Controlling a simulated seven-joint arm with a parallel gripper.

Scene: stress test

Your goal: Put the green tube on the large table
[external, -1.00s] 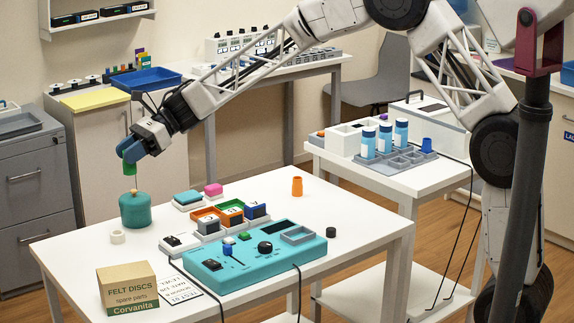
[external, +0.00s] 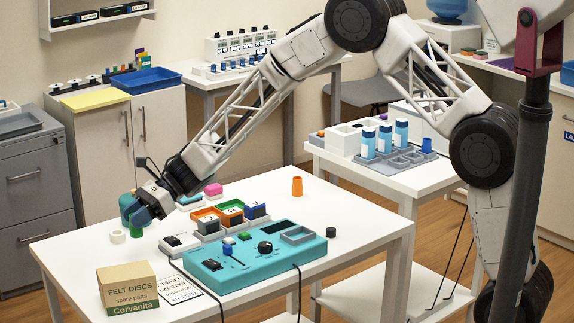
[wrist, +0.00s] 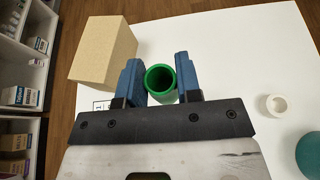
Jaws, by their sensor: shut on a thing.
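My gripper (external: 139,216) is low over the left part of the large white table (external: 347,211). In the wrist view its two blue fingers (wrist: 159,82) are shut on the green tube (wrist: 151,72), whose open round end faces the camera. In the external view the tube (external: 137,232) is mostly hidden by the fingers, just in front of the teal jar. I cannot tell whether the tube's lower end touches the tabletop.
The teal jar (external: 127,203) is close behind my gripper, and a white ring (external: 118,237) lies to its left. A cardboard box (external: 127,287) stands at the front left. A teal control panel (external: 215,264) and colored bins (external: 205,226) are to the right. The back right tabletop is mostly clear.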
...
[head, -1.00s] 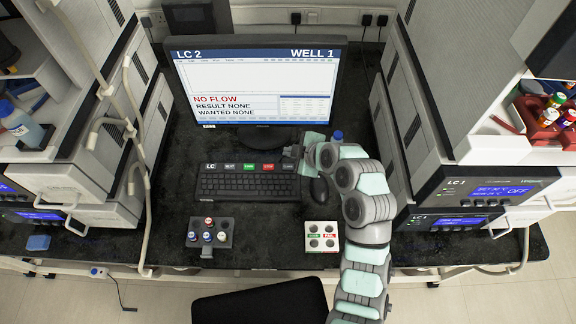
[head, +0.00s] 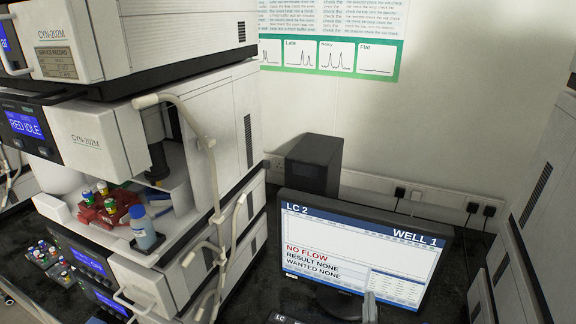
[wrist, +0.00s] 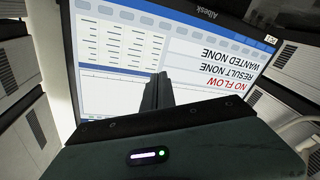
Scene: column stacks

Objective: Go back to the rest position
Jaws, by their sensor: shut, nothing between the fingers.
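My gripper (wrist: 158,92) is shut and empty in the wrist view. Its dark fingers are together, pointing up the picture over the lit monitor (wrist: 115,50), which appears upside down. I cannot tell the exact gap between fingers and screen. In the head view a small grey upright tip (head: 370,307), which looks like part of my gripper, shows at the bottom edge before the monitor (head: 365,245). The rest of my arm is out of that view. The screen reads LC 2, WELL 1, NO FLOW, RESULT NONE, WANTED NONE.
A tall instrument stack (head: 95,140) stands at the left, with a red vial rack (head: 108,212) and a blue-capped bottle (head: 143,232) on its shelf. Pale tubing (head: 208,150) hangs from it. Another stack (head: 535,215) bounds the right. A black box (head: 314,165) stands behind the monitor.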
---
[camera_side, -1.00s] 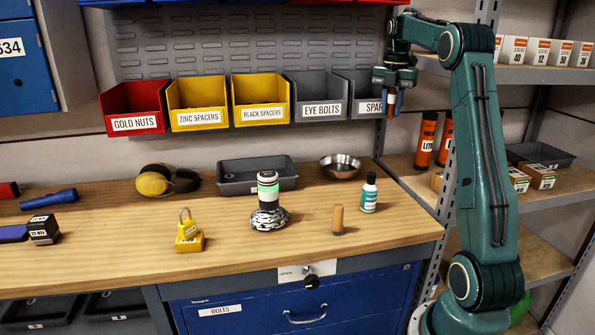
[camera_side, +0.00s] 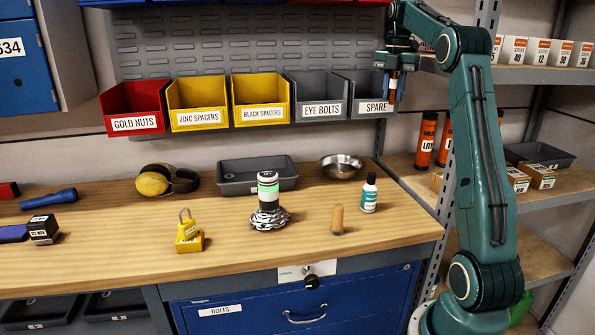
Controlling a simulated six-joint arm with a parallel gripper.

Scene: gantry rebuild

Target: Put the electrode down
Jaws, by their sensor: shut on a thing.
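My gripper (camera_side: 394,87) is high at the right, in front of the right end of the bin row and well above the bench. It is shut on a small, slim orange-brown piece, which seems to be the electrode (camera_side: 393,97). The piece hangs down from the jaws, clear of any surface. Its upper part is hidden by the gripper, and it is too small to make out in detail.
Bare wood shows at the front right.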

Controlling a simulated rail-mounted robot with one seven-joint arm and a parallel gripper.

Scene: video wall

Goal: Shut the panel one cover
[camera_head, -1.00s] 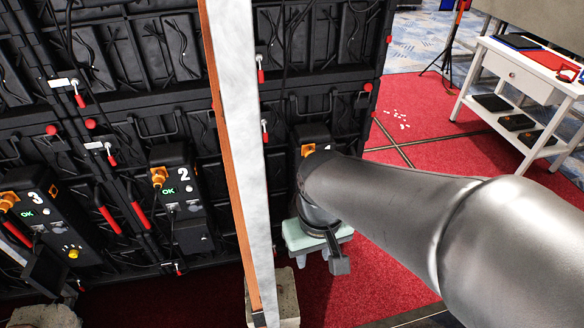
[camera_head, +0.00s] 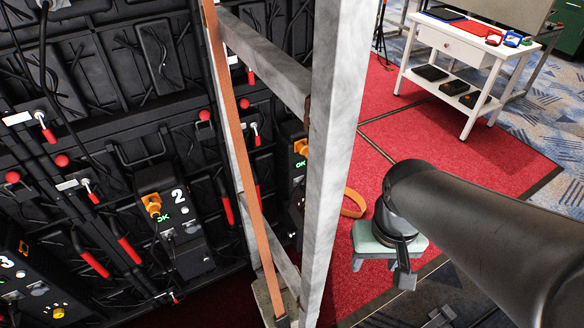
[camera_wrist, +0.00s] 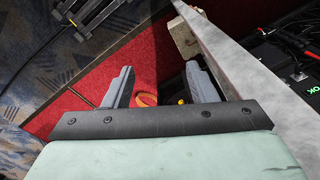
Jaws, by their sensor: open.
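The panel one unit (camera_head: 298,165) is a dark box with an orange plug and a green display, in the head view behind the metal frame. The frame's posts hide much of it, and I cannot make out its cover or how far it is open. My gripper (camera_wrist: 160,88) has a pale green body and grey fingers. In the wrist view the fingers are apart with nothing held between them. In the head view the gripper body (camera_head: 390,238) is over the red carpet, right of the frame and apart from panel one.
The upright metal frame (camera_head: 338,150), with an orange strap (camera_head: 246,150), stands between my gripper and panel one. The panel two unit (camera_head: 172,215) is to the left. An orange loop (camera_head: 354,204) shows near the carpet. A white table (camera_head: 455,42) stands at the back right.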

Task goal
From the listing above, repeat only the lines between the line containing "Controlling a simulated six-joint" and the line containing "[camera_wrist, +0.00s]", those two included. Pictures are not part of the copy.

Task answer
Controlling a simulated six-joint arm with a parallel gripper.

Scene: gantry rebuild

Target: Put the electrode down
Jaws, by their sensor: shut on a thing.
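My gripper (camera_side: 394,87) is high at the right, in front of the right end of the bin row and well above the bench. It is shut on a small, slim orange-brown piece, which seems to be the electrode (camera_side: 393,97). The piece hangs down from the jaws, clear of any surface. Its upper part is hidden by the gripper, and it is too small to make out in detail.
Bare wood shows at the front right.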

Controlling a simulated rail-mounted robot with one seven-joint arm and a parallel gripper.

Scene: video wall

Goal: Shut the panel one cover
[camera_head, -1.00s] 
[camera_head, +0.00s] 
[camera_wrist, +0.00s] 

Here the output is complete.